An online water quality monitoring system is a comprehensive automatic monitoring network involving modern sensor technology, computer application technology and communication network. However, many existing water quality monitoring systems focus only on water quality data monitoring, ignoring data analysis and the resource attributes of water quality data. In addition, some dirty data and data loss may occur due to power failures or transmission failures, further affecting water quality monitoring data analysis and its application. So, we designed and implemented a water quality monitoring data acquisition and data analysis platform based on the Internet of Things, which can clean the collected water quality data, ensure data quality, and lay the foundation for further data analysis. At the same time, because this data analysis platform has event early warning function, it can also be called an intelligent water quality monitoring data processing platform.

2 Related Works

With the continuous influence of human life on the earth’s environment, water pollution occurs constantly. Prasad et al. introduced a program that investigate the quality of drinking water of Obulavaripalli Mandal YSR district based on water quality Index (WQI). To evaluate WQI in the study area, twenty groundwater samples were collected and different physico-chemical parameters viz., pH, EC, TDS, TH, total alkalinity (TA), calcium (Ca2+), magnesium (Mg2+), chloride (Cl−), sulphate (SO42−) and fluoride (F−) were analyzed. WQI data for groundwater samples indicated that 30% of the samples fall under excellent rating, 40% of the samples fall under good category and another 30% of the groundwater is under poor category. Overall groundwater quality is not suitable for drinking purpose [7]. Water pollution sources mainly include phosphate, nitrate and other chemical pollution and copper, cadmium, lead and other heavy metals pollution, even microplastics can be found in contaminated water [8].

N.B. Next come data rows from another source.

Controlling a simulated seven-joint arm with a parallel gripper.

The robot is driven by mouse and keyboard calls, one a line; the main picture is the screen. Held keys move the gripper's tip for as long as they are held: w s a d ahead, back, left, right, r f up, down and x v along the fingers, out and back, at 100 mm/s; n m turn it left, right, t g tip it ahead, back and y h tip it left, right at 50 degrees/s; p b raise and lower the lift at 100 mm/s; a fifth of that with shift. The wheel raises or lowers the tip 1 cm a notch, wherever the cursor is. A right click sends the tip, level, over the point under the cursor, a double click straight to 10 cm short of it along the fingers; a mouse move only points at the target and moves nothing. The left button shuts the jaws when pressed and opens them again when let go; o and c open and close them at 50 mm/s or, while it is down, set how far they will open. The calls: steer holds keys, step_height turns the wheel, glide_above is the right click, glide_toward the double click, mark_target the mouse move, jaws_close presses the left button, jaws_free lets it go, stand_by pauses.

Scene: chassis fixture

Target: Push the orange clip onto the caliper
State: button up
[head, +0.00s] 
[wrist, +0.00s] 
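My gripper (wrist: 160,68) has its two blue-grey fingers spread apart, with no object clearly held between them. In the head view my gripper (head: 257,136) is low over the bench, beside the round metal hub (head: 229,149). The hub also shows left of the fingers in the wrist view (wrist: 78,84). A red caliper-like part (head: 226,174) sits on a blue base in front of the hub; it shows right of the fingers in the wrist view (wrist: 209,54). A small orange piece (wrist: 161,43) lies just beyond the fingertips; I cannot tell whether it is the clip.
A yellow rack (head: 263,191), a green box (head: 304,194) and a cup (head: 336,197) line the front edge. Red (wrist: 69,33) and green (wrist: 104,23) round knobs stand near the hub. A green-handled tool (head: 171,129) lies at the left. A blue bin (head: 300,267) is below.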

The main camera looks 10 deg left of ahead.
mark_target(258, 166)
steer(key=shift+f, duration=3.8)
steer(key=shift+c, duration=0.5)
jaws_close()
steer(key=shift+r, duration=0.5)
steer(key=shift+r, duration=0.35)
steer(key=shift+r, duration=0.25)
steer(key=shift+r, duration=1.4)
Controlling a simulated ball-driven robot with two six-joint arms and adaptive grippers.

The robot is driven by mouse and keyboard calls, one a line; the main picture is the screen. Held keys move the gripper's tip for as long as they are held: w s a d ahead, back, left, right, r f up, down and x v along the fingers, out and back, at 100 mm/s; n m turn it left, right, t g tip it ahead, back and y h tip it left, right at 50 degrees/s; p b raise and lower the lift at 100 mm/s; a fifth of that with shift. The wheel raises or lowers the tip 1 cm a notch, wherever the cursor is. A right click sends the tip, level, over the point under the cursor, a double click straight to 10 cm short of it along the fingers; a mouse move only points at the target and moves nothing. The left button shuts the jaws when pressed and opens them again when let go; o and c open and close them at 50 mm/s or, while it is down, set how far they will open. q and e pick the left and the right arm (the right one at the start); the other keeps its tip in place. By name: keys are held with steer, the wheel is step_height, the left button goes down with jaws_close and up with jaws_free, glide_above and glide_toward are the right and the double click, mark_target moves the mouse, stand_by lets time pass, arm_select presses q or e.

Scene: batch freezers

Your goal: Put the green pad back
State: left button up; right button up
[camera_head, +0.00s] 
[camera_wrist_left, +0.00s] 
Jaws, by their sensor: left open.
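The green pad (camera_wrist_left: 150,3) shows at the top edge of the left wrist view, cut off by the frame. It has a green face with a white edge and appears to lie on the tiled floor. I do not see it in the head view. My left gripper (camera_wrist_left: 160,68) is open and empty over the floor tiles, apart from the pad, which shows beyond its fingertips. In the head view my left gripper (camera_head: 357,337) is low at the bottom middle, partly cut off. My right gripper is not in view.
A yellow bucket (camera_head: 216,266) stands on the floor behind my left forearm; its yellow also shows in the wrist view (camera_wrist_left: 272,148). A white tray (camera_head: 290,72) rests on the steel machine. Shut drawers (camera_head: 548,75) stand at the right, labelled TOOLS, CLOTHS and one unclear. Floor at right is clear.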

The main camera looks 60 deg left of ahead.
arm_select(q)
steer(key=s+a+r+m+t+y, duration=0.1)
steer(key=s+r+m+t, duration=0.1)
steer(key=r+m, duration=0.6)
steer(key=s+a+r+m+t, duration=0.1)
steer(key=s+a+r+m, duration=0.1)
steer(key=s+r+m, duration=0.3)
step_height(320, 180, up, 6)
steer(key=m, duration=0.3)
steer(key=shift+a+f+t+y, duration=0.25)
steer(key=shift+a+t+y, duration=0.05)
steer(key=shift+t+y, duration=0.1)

In order to grasp the pollution of water resources, it is necessary to sample water resources. The U.S. Geological Survey (USGS) maintains a place-based research program in San Francisco Bay (USA) that began in 1969 and continues, providing one of the longest records of water-quality measurements in a North American estuary. Constituents include salinity, temperature, light extinction coefficient, and concentrations of chlorophyll-alpha, dissolved oxygen, and suspended particulate matter, nitrate, nitrite, ammonium, silicate, and phosphate [9]. Collecting reliable and actionable water quality information in low-resource settings, however, is challenging [10], and most of the traditional sampling methods are still manual, time-consuming and laborious. Therefore, the effect is not good. Scott et al. introduced a research program, Fresh Water Watch (FWW), which aimed to standardize urban water sampling efforts from around the globe. This experience in the FWW demonstrates the capabilities and constraints of citizen science when applied to water quality sampling. While analytical limits on in-field analyses produce higher uncertainty in water quality measurements of individual sites, rapid data collection is possible but depends on the motivation and engagement of the group of volunteers [11]. No Line breaks between paragraphs belonging to the same section.

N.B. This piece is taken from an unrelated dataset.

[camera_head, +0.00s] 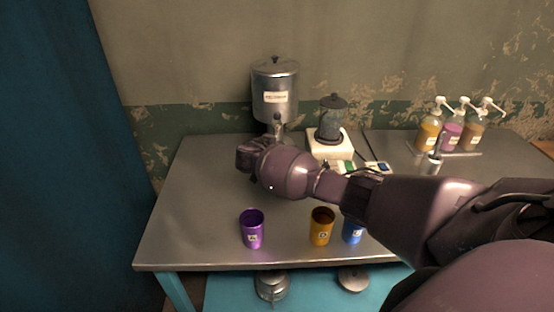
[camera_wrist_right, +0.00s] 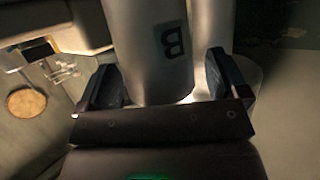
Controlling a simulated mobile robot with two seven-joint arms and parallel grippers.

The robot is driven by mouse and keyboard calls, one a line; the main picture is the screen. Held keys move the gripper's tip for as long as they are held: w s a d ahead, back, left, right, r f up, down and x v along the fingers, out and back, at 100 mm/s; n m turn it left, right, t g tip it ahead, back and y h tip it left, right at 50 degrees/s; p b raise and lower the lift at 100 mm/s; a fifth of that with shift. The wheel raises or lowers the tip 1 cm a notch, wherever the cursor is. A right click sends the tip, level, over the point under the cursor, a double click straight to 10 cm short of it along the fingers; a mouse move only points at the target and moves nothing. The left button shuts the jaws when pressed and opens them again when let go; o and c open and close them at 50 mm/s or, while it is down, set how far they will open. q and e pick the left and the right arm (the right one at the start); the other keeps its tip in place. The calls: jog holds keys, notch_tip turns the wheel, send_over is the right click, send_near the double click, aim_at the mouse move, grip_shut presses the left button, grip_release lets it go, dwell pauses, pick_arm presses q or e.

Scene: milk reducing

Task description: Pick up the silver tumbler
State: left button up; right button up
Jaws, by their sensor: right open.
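The silver tumbler (camera_wrist_right: 150,55), a metallic cylinder with a dark "B" label, stands between the two fingers of my right gripper (camera_wrist_right: 160,82) in the right wrist view. The fingers are apart, one on each side of it; I cannot tell whether either touches it. In the head view my right gripper (camera_head: 250,157) is in front of the metal dispenser, and the arm hides the tumbler there. My left gripper is not in view.
Purple (camera_head: 253,230), orange (camera_head: 322,226) and blue (camera_head: 352,231) cups stand at the front of the metal table (camera_head: 190,215). The dispenser (camera_head: 274,90) and a blender (camera_head: 331,125) stand at the back. Pump bottles (camera_head: 452,135) are at the right. The table's left side is clear.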

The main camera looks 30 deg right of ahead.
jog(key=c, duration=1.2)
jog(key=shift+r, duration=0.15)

Now we are in an era of rapid development of science and technology. Networks and information processing technologies such as the Internet of Things, robots, big data, and cloud computing have been becoming increasingly mature. These techniques could be widely used in industry, agriculture, environmental protection, commerce and many aspects of people’s lives. By using the Internet of Things, big data, cloud computing and other related technologies, Chen et al. constructed a big data analysis and processing platform for the garlic industry chain to solve the uncertainties of planting scope and yield, price fluctuation analysis, prices forecasting and other issues. The proposed platform could provide information and decision support for the healthy development of the garlic industry [12]. In order to better predict smog in China, Wang et al. [13] proposed a two-layer model intelligent prediction algorithm based on Long Short Term Memory Neural Network and Gated Recurrent Unit (LSTM&GRU). Based on the analysis of the relationships and the mutual influence between big data knowledge and private knowledge, Wu et al. [14,15] proposed some decision models of knowledge transfer. These models take into consideration the influence of various knowledge structures on the efficiency of knowledge transfer, and can provide decision-making support for enterprises to determine the allocation of a knowledge structure in the big data environment. With the continuous development and application of Internet of Things technology, recent advances in high-frequency water-quality sensors have enabled direct measurements of physical and chemical attributes in rivers and streams nearly continuously [16]. How to use The Internet of Things technology to better protect water resources has become an important research direction of water resources protection. Sun et al. [17] presented their initial efforts to deploy STORM 3 data loggers and a wireless sensor network (WSN) to collect real-time and in-situ data at fine temporal granularities to monitor the pond at Lamar University in Beaumont, TX. Wong et al. [18] presented an architecture built upon the increasing availability of new technologies to expose environmental sensors as web services, and the merging of these services under recent innovations on the Internet of Things (IoT).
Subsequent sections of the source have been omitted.